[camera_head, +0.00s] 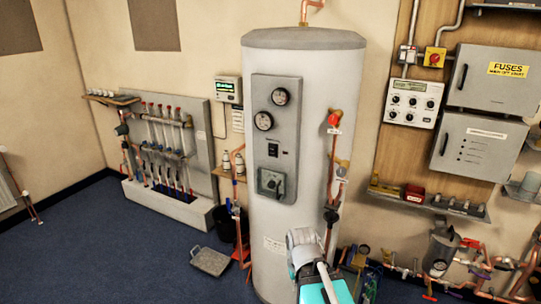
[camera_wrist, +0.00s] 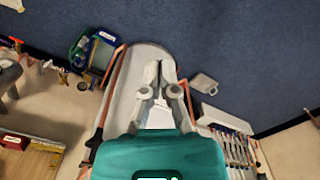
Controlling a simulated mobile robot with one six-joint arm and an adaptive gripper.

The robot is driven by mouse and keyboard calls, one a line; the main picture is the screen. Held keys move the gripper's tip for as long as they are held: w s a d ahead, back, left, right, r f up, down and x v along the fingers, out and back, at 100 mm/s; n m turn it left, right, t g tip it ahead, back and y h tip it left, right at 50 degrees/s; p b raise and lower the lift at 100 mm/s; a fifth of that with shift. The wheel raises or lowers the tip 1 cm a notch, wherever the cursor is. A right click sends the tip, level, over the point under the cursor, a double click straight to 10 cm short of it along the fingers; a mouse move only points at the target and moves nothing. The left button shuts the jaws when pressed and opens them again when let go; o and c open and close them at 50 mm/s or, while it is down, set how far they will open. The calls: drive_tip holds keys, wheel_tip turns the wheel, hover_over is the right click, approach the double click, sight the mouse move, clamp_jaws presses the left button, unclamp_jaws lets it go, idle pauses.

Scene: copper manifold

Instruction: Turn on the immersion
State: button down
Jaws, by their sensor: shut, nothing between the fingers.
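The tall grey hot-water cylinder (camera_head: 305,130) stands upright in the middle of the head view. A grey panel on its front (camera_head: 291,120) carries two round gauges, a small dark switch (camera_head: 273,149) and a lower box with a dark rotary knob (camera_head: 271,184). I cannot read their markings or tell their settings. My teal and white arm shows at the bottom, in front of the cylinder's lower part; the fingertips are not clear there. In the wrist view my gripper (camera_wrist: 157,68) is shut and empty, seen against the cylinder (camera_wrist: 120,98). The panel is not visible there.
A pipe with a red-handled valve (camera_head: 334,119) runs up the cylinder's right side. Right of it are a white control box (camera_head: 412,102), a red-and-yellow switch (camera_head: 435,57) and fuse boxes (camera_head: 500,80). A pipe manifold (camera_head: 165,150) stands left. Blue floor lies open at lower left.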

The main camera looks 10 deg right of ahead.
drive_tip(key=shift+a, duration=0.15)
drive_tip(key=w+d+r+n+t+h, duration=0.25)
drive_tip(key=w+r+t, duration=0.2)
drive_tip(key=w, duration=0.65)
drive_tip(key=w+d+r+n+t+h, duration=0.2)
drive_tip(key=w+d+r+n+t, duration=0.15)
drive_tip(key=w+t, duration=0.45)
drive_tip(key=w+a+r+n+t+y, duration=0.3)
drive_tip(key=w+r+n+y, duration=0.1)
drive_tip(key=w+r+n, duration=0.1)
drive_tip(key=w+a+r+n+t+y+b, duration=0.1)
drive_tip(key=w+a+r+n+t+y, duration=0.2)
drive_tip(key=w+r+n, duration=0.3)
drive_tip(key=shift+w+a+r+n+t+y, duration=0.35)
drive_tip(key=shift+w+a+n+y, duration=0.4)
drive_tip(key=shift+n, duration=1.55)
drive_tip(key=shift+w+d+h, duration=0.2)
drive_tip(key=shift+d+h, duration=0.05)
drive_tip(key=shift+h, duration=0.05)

* * *

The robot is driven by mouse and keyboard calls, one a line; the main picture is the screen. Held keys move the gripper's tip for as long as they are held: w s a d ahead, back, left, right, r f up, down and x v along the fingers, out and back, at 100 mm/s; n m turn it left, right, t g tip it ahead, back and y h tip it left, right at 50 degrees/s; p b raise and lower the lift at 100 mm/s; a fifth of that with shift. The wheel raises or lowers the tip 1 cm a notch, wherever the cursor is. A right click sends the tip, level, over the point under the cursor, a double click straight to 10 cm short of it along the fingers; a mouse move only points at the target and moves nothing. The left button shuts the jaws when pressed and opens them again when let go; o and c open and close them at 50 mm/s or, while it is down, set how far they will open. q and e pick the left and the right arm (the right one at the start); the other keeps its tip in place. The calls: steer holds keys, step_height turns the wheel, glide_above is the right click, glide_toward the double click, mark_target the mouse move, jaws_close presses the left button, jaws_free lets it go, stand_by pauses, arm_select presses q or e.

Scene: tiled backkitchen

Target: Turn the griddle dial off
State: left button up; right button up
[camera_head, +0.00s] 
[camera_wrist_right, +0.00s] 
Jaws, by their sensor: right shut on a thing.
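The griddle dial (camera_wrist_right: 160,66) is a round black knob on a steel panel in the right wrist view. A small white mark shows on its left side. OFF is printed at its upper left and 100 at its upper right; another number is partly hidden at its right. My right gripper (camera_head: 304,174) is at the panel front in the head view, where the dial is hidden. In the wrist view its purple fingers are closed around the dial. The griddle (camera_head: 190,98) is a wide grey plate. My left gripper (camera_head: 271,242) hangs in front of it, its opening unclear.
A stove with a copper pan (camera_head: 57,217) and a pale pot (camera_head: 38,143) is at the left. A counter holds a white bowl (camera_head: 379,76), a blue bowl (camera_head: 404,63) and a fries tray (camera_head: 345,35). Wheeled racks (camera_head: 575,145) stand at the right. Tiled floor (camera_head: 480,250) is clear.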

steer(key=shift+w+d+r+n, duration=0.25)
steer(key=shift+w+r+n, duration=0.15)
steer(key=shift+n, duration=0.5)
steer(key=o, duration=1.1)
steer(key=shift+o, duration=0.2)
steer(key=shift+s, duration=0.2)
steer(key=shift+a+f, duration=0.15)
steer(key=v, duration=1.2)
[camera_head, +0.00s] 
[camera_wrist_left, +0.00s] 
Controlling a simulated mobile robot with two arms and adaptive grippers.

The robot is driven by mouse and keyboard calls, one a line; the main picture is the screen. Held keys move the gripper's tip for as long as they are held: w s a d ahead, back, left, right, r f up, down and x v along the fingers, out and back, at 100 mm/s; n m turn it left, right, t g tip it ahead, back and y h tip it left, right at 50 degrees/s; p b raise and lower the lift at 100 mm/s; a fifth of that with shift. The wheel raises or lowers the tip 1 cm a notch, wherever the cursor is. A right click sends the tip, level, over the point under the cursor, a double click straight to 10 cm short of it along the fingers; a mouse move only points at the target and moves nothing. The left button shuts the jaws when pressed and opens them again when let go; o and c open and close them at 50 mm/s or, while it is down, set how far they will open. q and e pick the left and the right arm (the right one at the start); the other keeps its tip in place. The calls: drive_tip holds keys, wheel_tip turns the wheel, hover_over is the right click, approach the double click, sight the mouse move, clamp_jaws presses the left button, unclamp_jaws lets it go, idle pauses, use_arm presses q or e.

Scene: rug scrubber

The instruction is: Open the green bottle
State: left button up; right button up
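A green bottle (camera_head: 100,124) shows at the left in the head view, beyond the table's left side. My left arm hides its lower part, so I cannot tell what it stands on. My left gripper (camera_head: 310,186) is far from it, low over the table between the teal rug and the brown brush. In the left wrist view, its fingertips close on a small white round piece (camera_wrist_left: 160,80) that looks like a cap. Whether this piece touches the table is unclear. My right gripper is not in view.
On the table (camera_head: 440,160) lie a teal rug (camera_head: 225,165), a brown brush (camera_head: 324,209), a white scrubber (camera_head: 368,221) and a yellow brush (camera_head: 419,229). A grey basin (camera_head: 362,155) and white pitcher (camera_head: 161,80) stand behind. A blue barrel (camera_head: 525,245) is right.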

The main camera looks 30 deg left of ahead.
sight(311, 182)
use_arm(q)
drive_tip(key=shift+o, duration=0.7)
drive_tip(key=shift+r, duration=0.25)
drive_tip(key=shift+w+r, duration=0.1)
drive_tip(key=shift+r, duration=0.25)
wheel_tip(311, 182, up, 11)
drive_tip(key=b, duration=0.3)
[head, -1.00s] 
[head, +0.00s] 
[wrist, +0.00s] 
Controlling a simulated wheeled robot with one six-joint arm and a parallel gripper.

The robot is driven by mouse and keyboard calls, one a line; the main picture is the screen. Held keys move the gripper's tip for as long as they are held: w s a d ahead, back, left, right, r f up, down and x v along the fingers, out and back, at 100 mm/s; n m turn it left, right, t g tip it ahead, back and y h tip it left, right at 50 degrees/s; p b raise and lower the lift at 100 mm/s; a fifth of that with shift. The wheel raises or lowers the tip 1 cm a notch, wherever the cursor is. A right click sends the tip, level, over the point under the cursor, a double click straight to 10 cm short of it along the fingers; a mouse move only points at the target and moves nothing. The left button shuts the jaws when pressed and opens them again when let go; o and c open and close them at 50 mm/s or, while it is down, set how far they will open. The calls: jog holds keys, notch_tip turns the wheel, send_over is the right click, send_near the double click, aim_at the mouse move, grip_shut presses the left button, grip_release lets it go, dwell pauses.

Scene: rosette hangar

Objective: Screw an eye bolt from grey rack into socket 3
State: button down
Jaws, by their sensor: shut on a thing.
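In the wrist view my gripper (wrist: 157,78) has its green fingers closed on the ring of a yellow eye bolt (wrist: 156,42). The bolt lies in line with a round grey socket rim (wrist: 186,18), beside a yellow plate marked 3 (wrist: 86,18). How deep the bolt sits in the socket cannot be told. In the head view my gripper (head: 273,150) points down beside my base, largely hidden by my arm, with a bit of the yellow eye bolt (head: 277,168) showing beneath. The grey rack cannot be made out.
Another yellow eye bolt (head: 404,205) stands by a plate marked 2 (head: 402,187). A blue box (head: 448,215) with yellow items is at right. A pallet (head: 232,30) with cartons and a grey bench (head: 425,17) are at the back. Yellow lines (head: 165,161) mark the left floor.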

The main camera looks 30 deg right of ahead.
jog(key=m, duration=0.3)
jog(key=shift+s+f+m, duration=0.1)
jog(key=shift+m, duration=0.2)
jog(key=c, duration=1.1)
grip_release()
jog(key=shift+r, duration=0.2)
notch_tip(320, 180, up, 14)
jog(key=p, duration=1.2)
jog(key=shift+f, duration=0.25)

• SHORT EXERCISE:
Extract, word for word, the line containing "Jaws, by their sensor: right shut on a thing.", the line containing "Controlling a simulated mobile robot with two", and every line between them.

• COMPLETED TASK:
Jaws, by their sensor: right shut on a thing.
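The griddle dial (camera_wrist_right: 160,66) is a round black knob on a steel panel in the right wrist view. A small white mark shows on its left side. OFF is printed at its upper left and 100 at its upper right; another number is partly hidden at its right. My right gripper (camera_head: 304,174) is at the panel front in the head view, where the dial is hidden. In the wrist view its purple fingers are closed around the dial. The griddle (camera_head: 190,98) is a wide grey plate. My left gripper (camera_head: 271,242) hangs in front of it, its opening unclear.
A stove with a copper pan (camera_head: 57,217) and a pale pot (camera_head: 38,143) is at the left. A counter holds a white bowl (camera_head: 379,76), a blue bowl (camera_head: 404,63) and a fries tray (camera_head: 345,35). Wheeled racks (camera_head: 575,145) stand at the right. Tiled floor (camera_head: 480,250) is clear.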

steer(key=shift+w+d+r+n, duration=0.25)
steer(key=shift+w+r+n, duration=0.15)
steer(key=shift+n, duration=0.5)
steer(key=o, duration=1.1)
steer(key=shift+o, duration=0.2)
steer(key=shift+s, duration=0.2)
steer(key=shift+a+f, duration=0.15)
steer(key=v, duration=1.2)
[camera_head, +0.00s] 
[camera_wrist_left, +0.00s] 
Controlling a simulated mobile robot with two arms and adaptive grippers.

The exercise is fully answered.